I've accepted the Arts University College at Bournemouth's offer to do a degree in Graphic Design. For some reason, it was my second choice after LCC. It felt like... Choosing a secondary school or a suitable poly all over again. I had a good feeling about it and I went for it. Honestly... This kinda "don't think just do"/"I have a good feeling bout this" action is highly discouraged. What if the school isn't as good as you thought? What if you feel that you are wasting time studying there after the first few months? What if at the end of it all you don't gain much from the experience? What if I regret this decision at the end of it all? There's so many what-ifs really. And it's quite annoying.

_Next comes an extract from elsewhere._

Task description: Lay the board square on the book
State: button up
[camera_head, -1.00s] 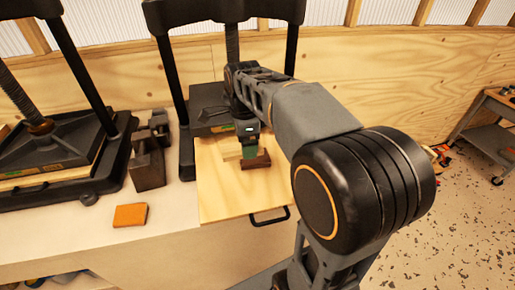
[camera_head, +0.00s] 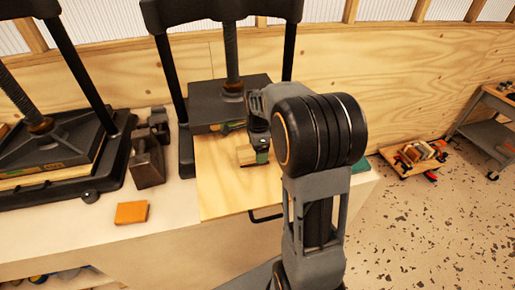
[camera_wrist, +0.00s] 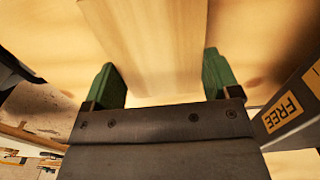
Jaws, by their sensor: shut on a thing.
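My gripper (camera_head: 258,156) is shut on a pale wooden board (camera_wrist: 155,45), which spans the space between its two green fingers (camera_wrist: 108,85) in the wrist view. In the head view a small pale part of the board (camera_head: 245,155) shows to the left of the fingers, over a large plywood panel. A thin dark edge shows below it. The book is not clearly visible; the board and gripper cover that spot, so I cannot tell whether they touch or are square.
The plywood panel (camera_head: 217,198) has a black handle (camera_head: 264,216) in front. The screw press's dark plate (camera_head: 205,108) stands just behind. Dark metal blocks (camera_head: 147,165) and an orange block (camera_head: 131,213) lie left. Another press (camera_head: 50,150) stands far left.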

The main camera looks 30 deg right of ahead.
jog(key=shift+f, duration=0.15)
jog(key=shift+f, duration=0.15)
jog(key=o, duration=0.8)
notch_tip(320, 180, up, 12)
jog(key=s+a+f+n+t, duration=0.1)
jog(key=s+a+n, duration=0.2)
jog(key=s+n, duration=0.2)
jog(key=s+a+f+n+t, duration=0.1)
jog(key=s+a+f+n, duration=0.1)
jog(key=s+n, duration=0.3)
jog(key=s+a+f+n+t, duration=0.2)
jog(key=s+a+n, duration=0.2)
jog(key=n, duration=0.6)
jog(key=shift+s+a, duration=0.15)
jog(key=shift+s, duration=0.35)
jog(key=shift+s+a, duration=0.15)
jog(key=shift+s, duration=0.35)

Yes I had a good feeling bout this decision, and I want to believe that it'll be good. So.. Should I not have too high of expectations? Honestly, I don't know and I'm not too sure anymore. All I can do is well, make the best out of my time there on my own.
Hmmm.
Other than having slight second thoughts (which I really shouldn't be having cos it makes me lose my sleep cos I think too much), I can't wait to leave Singapore. I mean, it's gonna be awesome living there and indulging in a new place's culture and whatsoever. New places, new faces, waaaay different exposures and everything else.
But then again, everyone else will be left in Singapore :/ it kinda sucks. There's at least another five months till I leave for the UK but I'm already feeling slightly sad that I'm leaving everyone else behind :/ not that I won't be back for good, but y'know.
Sucks to be having mixed feelings really. And I must must must pass driving before I get there. Srsly. So that it's easier to get around or something, whenever necessary. Sigh no time no time.
On a totally random note, I learnt reversing the other day. Understanding the physics of parking/reversing is very easy, but really, when you're actually doing it and controlling a vehicle, it's damn difficult. Zzz can't park for nuts. For now. Nuuuuuuu no time no time!